Dados oficiais de vários países apontam para uma queda global sem precedentes dos níveis de natalidade. No Reino Unido, por exemplo, a taxa de fecundidade está em 1,4 filho por mulher, segundo o Escritório Nacional de Estatísticas. Nos Estados Unidos, esse índice é de 1,6. Já em nações asiáticas como Japão e Coreia do Sul, os números são ainda mais baixos, chegando a 1,2 e 0,75, respectivamente.
No Brasil, o último Censo apontou para o menor número de filhos por mulher da história – em 1960, a taxa de fecundidade era de 6,28 filhos por mulher. Atualmente essa taxa está em 1,55.
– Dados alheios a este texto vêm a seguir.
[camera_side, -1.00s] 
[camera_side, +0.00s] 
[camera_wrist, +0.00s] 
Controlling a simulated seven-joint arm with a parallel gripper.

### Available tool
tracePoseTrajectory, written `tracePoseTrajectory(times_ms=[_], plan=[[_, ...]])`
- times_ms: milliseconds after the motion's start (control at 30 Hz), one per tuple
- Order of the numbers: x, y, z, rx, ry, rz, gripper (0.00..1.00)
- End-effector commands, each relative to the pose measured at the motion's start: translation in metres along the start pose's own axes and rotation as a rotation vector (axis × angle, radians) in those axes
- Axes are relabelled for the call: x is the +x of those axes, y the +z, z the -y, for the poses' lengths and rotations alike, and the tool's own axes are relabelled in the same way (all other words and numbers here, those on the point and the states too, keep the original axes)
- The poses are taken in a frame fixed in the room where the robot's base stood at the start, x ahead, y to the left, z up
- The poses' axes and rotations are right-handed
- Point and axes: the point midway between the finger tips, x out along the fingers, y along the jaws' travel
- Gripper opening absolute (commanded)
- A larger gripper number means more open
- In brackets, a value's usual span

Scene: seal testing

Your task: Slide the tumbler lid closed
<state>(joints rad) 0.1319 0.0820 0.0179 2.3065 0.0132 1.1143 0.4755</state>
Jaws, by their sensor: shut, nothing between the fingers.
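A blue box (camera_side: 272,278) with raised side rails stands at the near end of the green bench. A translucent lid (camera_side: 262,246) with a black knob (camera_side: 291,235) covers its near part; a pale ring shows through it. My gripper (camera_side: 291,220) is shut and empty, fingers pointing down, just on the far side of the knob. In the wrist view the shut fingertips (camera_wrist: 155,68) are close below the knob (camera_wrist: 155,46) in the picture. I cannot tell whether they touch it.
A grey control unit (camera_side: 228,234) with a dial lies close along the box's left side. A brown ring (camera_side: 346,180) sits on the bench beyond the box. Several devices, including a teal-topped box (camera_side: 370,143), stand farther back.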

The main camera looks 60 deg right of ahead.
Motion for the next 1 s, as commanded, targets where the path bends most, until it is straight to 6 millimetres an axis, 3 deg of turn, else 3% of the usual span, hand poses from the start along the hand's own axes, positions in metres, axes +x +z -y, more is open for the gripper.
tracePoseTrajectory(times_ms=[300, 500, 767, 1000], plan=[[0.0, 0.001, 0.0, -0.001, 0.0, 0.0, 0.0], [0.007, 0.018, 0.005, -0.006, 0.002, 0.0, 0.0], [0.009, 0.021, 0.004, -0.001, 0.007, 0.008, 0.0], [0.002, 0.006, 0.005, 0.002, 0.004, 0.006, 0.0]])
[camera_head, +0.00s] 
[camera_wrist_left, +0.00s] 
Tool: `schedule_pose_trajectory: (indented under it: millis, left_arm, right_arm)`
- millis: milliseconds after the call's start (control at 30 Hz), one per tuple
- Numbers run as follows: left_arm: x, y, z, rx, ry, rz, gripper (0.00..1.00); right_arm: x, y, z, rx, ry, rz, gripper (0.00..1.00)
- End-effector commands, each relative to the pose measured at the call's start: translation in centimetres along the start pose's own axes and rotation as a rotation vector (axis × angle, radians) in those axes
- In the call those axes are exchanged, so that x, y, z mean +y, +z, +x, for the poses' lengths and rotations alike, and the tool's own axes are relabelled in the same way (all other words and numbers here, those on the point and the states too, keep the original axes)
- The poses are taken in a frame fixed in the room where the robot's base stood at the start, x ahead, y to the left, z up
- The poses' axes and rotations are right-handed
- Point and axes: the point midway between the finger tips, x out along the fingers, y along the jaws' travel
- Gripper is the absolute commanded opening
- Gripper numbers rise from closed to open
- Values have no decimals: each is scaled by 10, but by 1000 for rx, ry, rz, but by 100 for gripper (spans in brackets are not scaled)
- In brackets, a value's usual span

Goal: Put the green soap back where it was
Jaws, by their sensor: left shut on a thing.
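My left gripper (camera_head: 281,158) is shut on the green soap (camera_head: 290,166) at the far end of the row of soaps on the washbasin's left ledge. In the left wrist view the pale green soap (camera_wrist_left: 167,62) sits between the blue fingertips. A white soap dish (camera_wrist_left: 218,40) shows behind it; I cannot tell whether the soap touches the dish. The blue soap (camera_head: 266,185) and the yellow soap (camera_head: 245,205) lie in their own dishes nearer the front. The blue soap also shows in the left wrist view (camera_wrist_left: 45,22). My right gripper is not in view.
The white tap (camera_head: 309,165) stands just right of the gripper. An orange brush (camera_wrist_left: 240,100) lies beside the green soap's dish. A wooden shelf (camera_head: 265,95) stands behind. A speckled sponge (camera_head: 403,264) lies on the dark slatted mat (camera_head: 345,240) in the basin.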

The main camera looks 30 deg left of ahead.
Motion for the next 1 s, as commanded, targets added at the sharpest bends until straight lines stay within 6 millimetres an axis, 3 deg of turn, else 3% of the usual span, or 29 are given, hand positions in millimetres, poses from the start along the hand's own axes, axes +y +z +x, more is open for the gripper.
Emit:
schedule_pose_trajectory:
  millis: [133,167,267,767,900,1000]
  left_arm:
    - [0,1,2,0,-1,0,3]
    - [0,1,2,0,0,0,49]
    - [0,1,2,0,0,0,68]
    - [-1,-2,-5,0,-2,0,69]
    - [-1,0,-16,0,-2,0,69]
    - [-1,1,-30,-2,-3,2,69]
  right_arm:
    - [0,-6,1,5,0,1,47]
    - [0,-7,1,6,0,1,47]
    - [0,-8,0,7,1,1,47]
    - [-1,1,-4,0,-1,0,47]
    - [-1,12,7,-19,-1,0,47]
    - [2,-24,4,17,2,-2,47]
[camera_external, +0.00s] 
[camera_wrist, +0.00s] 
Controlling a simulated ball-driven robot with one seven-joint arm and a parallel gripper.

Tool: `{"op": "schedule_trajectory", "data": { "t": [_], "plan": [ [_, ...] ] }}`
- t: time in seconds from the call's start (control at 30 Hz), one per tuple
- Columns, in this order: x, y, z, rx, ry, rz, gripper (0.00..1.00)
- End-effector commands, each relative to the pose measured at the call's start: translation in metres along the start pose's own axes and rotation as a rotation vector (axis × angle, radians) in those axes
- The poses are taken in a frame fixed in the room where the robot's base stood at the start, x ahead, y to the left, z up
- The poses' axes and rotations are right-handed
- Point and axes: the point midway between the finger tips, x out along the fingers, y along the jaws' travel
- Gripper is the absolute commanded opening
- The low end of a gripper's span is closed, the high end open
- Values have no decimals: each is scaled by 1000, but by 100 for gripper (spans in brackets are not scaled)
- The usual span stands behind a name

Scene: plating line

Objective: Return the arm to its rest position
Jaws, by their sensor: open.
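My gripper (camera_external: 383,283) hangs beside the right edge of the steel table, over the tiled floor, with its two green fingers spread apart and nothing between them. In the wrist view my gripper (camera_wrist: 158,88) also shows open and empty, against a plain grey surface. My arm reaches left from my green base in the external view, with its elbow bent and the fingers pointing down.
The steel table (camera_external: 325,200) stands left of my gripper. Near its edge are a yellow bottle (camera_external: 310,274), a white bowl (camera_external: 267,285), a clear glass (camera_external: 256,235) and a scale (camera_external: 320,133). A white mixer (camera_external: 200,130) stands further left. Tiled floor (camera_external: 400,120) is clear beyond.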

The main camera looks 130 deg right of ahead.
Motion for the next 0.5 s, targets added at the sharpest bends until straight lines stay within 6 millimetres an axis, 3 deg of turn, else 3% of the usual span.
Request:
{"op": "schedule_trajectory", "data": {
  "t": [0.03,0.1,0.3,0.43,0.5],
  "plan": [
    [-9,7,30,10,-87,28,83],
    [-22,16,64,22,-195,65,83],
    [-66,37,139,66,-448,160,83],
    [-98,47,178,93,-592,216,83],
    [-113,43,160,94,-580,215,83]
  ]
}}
O número fica muito abaixo da chamada “taxa de reposição”, isto é, a média de filhos que cada mulher precisa ter para que a população de um país se mantenha estável ao longo do tempo, sem crescer nem diminuir. Esse valor é de 2,1 filhos por mulher. Quando a taxa fica acima desse número, a tendência é de crescimento populacional; quando fica abaixo, a população tende a diminuir no futuro.
Mas um movimento crescente observado dentro de algumas famílias de viés conservador tem desafiado a tendência de queda na fertilidade. São famílias em sua maioria cristãs, tanto evangélicas quanto católicas, com número de filhos muito acima da média brasileira, que remontam ao quantitativo de gerações passadas.
A contratendência, entretanto, ainda é pequena e até mesmo insignificante em uma perspectiva ampla de crescimento populacional. “Mesmo quando pegamos o grupo de mulheres evangélicas [que, segundo o último Censo têm a maior média de fertilidade – 1,74 filho por mulher], ainda está abaixo da taxa de reposição. Então é um crescimento que não é suficientemente expressivo no sentido de aumentar a média da taxa de reposição”, explica o sociólogo Lucas Azambuja, professor do Ibmec de Belo Horizonte.
Por outro lado, afirma ele, “trata-se de uma resistência, de um ato de ir contra a corrente, uma vez que você tem um entorno cultural e institucional que desestimula esse estilo de vida de ter muitos filhos”, pontua.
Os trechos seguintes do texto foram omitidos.